O mais velho estudou até a oitava série. O mais novo parou no quarto ano. Eles têm vontade de voltar para a escola, mas falta a documentação para a matrícula. O pouco dinheiro que ganham vem de pequenos serviços, como o trabalho de carroceiro que fazem com um cavalo emprestado. Os irmãos também contam com a ajuda da comunidade. "É sofrido acordar de manhã e não ter o que comer", resume o mais velho. "Mas meu pai ensinou a trabalhar e correr atrás, então a gente vai se virando."

O adolescente de 16 anos diz que é "triste viver sozinho no mundo" e emenda: "minha vida daria um filme". Um drama cujo roteiro foi sendo definido pelas lacunas criadas pelo poder público. A cada direito negado aos dois irmãos, é acrescido um degrau à escada da pirâmide social, aumentando a distância entre a base e o topo.

A Seds (Secretaria da Família e Desenvolvimento Social do Estado do Paraná) reconhece que a situação das crianças e adolescentes paranaenses está longe do ideal, mas destaca os dados da própria Pnad 2015 para comprovar a situação favorável do Estado no cenário nacional. Segundo o superintendente da Política de Garantia de Direitos da secretaria, Leandro Meller, 24,5% da população de zero a 14 anos de idade têm renda de até meio salário mínimo, o que coloca o Paraná na quarta colocação no ranking brasileiro, atrás de Santa Catarina (17,7%), Distrito Federal (20,2%) e São Paulo (21,2%). Alagoas tem o pior índice: 66%. "Não é o ideal, a meta é erradicar a pobreza, mas comparado com outros Estados e outras realidades, o Paraná e a Região Sul estão bem", avalia Meller.

O superintendente destaca avanços na garantia de direitos e investimentos em projetos direcionados à infância e à adolescência. No ano passado, os recursos estaduais para aprendizagem, qualificação profissional, enfrentamento à drogadição, à violência e fortalecimento de vínculos familiares consumiram mais de R$ 57 milhões. Outros R$ 27,5 milhões foram liberados por meio de editais para apoiar entidades que trabalham com políticas de crianças e adolescentes. Para este ano, está prevista a liberação de R$ 23 milhões para o fortalecimento dos 424 conselhos tutelares do Estado.

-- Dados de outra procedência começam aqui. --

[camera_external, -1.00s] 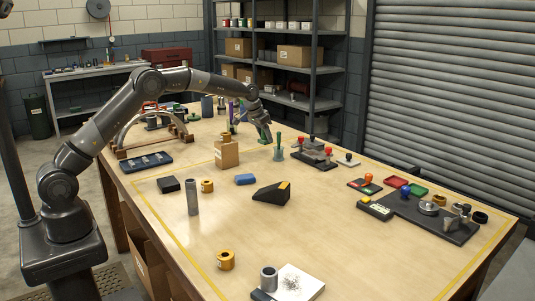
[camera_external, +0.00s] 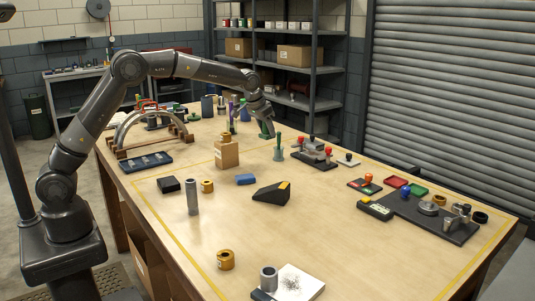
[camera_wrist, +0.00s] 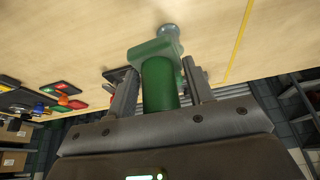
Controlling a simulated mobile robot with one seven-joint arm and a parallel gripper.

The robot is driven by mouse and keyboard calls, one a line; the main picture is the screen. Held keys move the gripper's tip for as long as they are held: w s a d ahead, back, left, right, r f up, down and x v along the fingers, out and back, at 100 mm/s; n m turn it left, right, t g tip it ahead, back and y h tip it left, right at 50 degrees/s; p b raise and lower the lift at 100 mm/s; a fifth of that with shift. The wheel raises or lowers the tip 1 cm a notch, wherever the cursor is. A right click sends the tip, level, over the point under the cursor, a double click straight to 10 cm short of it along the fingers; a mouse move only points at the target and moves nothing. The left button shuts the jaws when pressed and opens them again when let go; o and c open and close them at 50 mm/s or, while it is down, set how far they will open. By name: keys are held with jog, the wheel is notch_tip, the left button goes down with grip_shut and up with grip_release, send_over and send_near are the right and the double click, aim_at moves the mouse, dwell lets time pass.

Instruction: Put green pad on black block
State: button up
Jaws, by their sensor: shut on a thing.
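My gripper (camera_external: 265,121) is over the far middle of the table, shut on a green piece (camera_external: 266,130). In the wrist view my gripper (camera_wrist: 158,85) has a finger on each side of this piece, which has a round green stem (camera_wrist: 158,84) and a wider flat block end; I take it as the green pad. It looks held above the table, but the gap is hard to judge. A plain small black block (camera_external: 169,184) lies at the left of the table, well away from my gripper. A black wedge (camera_external: 271,193) with a yellow stripe lies near the middle.
A green-handled tool (camera_external: 279,149) in a grey-green base stands just right of my gripper. A dark fixture (camera_external: 314,158) with red knobs is beyond it.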

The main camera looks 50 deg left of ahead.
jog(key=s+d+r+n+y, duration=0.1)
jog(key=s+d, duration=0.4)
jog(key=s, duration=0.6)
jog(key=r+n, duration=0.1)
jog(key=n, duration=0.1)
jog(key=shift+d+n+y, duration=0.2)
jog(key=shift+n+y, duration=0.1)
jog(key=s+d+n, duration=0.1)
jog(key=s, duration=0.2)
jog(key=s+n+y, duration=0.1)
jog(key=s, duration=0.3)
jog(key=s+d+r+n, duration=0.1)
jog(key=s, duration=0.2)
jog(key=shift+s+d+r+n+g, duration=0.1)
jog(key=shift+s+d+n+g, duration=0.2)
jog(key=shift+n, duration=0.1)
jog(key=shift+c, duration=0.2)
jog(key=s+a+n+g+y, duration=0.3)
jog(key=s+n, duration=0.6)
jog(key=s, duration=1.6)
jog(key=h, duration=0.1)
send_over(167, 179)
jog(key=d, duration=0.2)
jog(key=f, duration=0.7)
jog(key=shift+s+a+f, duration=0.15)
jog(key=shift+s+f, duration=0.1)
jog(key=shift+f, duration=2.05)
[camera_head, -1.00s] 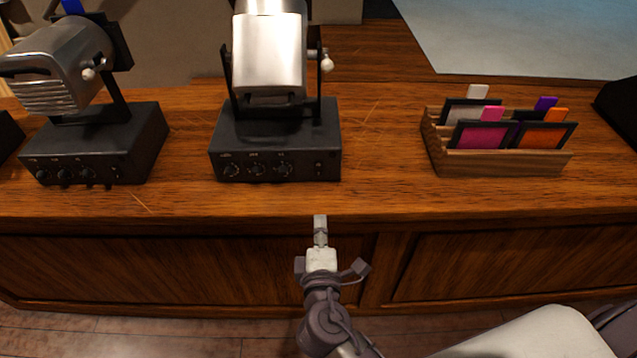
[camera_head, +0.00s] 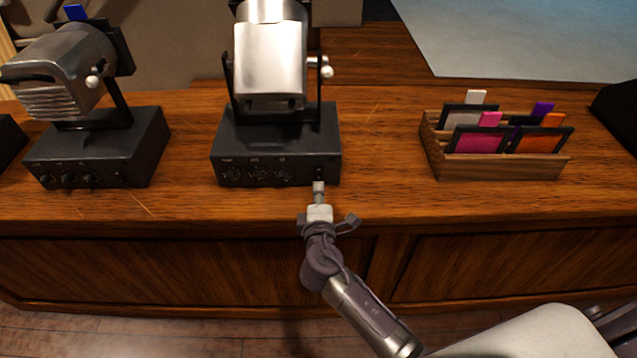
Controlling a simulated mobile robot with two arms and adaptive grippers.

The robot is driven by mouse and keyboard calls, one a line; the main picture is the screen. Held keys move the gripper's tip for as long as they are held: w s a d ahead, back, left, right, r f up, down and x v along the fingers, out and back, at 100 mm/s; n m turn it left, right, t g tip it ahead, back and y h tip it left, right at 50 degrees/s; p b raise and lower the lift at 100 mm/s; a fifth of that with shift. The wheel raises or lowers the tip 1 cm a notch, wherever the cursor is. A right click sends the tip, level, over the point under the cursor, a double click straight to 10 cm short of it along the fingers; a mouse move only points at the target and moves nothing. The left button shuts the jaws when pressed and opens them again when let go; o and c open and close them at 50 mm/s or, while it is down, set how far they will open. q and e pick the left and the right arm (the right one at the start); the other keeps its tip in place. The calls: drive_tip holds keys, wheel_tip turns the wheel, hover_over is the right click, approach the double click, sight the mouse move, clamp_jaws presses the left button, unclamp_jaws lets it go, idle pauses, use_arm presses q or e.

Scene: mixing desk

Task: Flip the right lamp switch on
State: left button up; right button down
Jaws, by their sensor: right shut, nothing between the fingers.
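The right lamp (camera_head: 270,55) is a silver spotlight on a black base box (camera_head: 270,140) in the middle of the desk. Its front panel has a row of knobs and, at the right end, a small switch (camera_head: 319,170). The switch's position is too small to tell. My right gripper (camera_head: 319,187) is shut and empty. Its tips are just in front of and slightly below the switch; I cannot tell if they touch the panel. My left gripper is not in view.
Another silver lamp (camera_head: 65,75) on a black base stands to the left. A wooden rack (camera_head: 500,168) with several coloured filter cards stands at the right. The desk top (camera_head: 385,190) between the right lamp and the rack is clear.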

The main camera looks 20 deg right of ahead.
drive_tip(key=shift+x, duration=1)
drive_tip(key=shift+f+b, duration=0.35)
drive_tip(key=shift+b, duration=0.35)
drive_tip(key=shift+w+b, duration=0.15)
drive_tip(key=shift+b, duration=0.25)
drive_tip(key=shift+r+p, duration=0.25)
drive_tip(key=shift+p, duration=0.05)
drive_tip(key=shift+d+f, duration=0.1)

Em dois anos, são pelo menos R$ 107 milhões em repasses estaduais que ainda não foram suficientes para mudar muitas realidades, como a dos dois irmãos que vivem na favela na zona norte de Londrina.

"A distribuição de recursos não é aleatória. Ela é feita de acordo com a demanda e necessidade", explicou Meller. Os municípios também têm que atender algumas exigências, como ter políticas públicas, conselho da criança e do adolescente implantado e plano municipal dos direitos da criança e do adolescente. A prestação de contas e a fiscalização da aplicação de recursos, segundo o superintendente, é de competência dos conselhos municipal e estadual da criança e do adolescente, Tribunal de Contas e Ministério Público.